Conditioning Normalizing Flows for Rare Event Sampling
This work addresses the challenge of efficiently sampling rare events in molecular dynamics, offering a method to improve computational efficiency and accuracy for researchers in computational chemistry and biophysics.
The authors tackled the problem of sampling rare molecular transitions by proposing a transition path sampling scheme using conditioned normalizing flows, which removes correlations between paths and enables parallelization, allowing resolution of both thermodynamics and kinetics of the transition region.
Understanding the dynamics of complex molecular processes is often linked to the study of infrequent transitions between long-lived stable states. The standard approach to the sampling of such rare events is to generate an ensemble of transition paths using a random walk in trajectory space.
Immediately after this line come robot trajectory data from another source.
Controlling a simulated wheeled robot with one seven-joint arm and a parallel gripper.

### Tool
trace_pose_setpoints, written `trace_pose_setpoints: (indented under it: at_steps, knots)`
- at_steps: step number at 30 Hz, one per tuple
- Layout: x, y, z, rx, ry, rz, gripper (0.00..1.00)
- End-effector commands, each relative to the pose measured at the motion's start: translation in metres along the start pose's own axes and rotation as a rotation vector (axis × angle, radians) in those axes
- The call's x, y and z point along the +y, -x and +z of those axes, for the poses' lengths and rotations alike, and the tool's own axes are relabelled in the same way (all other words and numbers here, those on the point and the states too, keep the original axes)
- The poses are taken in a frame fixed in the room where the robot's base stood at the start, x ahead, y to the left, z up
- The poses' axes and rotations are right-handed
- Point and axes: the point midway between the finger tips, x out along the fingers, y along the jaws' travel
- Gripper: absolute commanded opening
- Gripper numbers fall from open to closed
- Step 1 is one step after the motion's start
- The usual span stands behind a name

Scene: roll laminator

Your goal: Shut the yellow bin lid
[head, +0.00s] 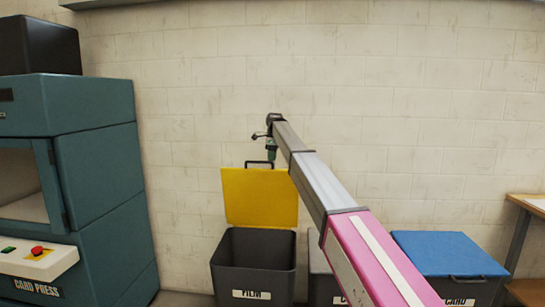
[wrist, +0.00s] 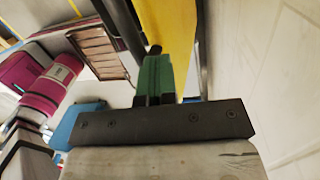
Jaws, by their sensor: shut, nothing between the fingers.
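The yellow lid (head: 260,197) stands open and upright on the dark grey bin labelled FILM (head: 253,264), close to the brick wall. A dark handle (head: 252,164) shows at the lid's top edge. My gripper (head: 271,157) is at the top of the lid, by the right part of the handle, pointing down. In the wrist view my green fingers (wrist: 157,78) are shut and empty, with the yellow lid (wrist: 170,30) just beyond them. I cannot tell whether the fingers touch the lid or handle.
A bin with a shut blue lid (head: 448,253) stands to the right. Another bin (head: 322,275) between them is partly hidden by my arm. A teal card press (head: 88,190) stands at the left. A wooden table (head: 530,204) is at the far right.

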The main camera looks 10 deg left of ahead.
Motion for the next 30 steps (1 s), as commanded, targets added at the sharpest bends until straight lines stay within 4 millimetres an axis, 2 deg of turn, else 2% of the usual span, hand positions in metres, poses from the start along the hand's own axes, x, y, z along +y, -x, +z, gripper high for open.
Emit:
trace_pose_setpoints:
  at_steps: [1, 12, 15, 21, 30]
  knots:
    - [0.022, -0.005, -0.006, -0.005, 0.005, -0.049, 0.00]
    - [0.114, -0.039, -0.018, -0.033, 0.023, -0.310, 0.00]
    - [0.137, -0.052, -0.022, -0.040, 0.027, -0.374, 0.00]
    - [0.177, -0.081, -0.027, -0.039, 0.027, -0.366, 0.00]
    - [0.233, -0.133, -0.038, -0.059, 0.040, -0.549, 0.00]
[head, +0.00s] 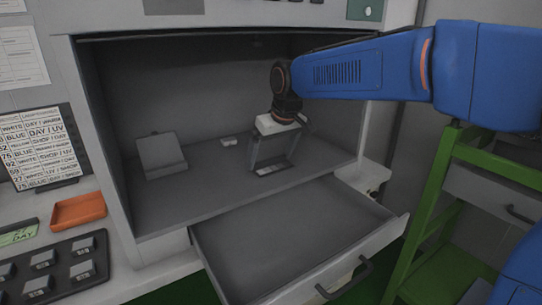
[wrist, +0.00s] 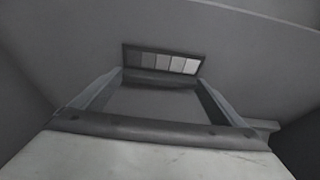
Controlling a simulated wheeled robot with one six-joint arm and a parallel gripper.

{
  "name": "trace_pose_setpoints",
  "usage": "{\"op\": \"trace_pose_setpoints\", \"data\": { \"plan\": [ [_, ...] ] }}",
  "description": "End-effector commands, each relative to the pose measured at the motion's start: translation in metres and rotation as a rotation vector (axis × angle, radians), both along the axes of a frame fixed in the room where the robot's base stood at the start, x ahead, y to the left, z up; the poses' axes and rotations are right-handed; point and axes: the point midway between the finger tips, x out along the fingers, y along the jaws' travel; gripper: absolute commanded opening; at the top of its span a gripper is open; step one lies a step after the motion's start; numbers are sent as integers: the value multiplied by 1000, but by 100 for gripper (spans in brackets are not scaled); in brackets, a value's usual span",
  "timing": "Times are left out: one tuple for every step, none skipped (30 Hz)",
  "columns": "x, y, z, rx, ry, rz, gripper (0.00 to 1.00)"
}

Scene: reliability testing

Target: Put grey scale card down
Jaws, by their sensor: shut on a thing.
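My gripper (head: 270,168) reaches down inside the grey viewing booth (head: 200,195) and is shut on the grey scale card (head: 271,171). In the wrist view the card (wrist: 162,60) is a dark strip with a row of patches going from dark grey to light grey. It lies across between the two fingertips (wrist: 160,82). In the head view the card is low over the booth floor, near its front right. I cannot tell whether it touches the floor.
A grey slanted block (head: 162,155) stands at the booth's left, and a small white item (head: 229,141) lies behind the gripper. An open empty drawer (head: 290,235) juts out below. An orange tray (head: 78,212) is outside left; a green frame (head: 445,190) stands right.

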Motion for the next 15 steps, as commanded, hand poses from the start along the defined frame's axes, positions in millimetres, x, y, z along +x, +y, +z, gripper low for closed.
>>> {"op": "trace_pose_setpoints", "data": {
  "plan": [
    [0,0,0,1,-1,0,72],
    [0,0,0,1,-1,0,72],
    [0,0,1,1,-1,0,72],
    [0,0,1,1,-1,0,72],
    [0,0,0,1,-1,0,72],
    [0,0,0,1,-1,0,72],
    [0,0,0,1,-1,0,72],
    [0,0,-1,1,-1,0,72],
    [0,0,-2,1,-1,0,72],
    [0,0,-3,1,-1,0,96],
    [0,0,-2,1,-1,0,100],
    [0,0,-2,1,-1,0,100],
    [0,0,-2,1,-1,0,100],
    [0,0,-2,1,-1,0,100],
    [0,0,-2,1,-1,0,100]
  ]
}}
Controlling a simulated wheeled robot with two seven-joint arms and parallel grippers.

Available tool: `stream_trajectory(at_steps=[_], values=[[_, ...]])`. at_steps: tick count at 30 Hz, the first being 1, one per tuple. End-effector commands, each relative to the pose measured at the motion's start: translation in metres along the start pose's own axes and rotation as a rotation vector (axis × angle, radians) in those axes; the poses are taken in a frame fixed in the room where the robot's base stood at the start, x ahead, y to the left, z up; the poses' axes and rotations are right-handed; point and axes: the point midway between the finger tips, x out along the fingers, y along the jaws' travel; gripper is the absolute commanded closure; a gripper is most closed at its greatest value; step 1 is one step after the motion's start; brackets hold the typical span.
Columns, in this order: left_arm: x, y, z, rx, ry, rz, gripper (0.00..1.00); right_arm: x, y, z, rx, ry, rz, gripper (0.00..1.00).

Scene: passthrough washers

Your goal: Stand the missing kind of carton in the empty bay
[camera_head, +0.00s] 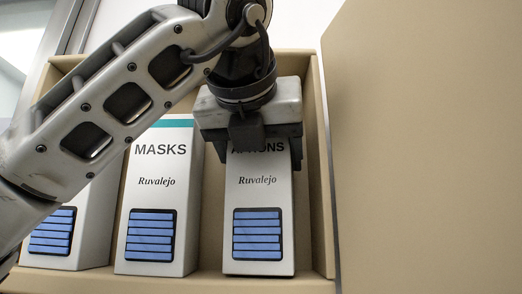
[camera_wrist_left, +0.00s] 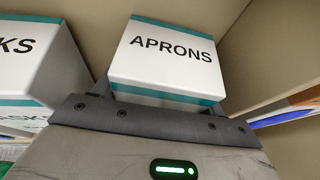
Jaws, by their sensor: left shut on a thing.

This, however, comes with the drawback of strong correlations between subsequently sampled paths and with an intrinsic difficulty in parallelizing the sampling process. We propose a transition path sampling scheme based on neural-network generated configurations. These are obtained employing normalizing flows, a neural network class able to generate statistically independent samples from a given distribution. With this approach, not only are correlations between visited paths removed, but the sampling process becomes easily parallelizable. Moreover, by conditioning the normalizing flow, the sampling of configurations can be steered towards regions of interest. We show that this approach enables the resolution of both the thermodynamics and kinetics of the transition region.